(Data items)
┄┄┄┄┄┄

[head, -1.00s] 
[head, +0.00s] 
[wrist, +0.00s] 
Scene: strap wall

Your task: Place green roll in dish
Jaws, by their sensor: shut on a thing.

┄┄┄┄┄┄

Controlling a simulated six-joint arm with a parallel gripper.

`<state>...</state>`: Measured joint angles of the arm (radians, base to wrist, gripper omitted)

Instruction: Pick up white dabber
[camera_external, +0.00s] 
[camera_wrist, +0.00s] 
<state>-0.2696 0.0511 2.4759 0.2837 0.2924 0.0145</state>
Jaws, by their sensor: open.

┄┄┄┄┄┄

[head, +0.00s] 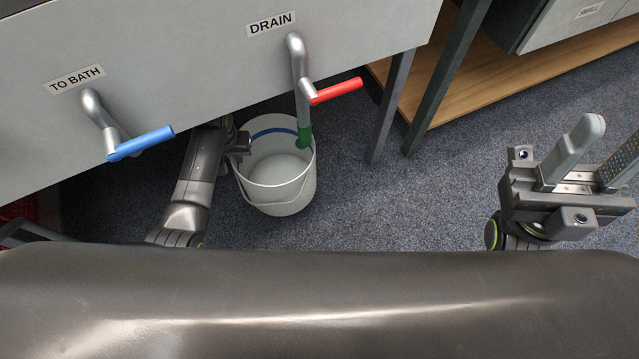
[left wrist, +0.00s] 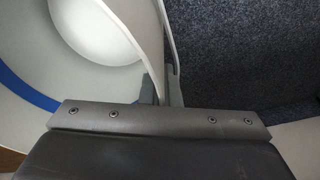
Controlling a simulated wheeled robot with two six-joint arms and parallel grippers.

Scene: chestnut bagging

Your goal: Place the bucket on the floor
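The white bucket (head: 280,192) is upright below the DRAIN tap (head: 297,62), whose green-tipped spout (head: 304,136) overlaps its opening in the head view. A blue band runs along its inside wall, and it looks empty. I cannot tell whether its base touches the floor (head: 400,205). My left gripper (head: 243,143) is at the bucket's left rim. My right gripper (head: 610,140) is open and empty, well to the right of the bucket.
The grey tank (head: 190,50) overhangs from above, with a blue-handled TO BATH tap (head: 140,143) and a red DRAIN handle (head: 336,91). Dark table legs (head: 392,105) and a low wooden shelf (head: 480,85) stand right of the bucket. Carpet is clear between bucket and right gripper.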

┄┄┄┄┄┄

Reproduce exactly the lines from the one containing "[wrist, +0.00s]" through the one containing "Jaws, by their sensor: shut on a thing.", inclusive, and nothing else.

[wrist, +0.00s] 
Scene: strap wall

Your task: Place green roll in dish
Jaws, by their sensor: shut on a thing.

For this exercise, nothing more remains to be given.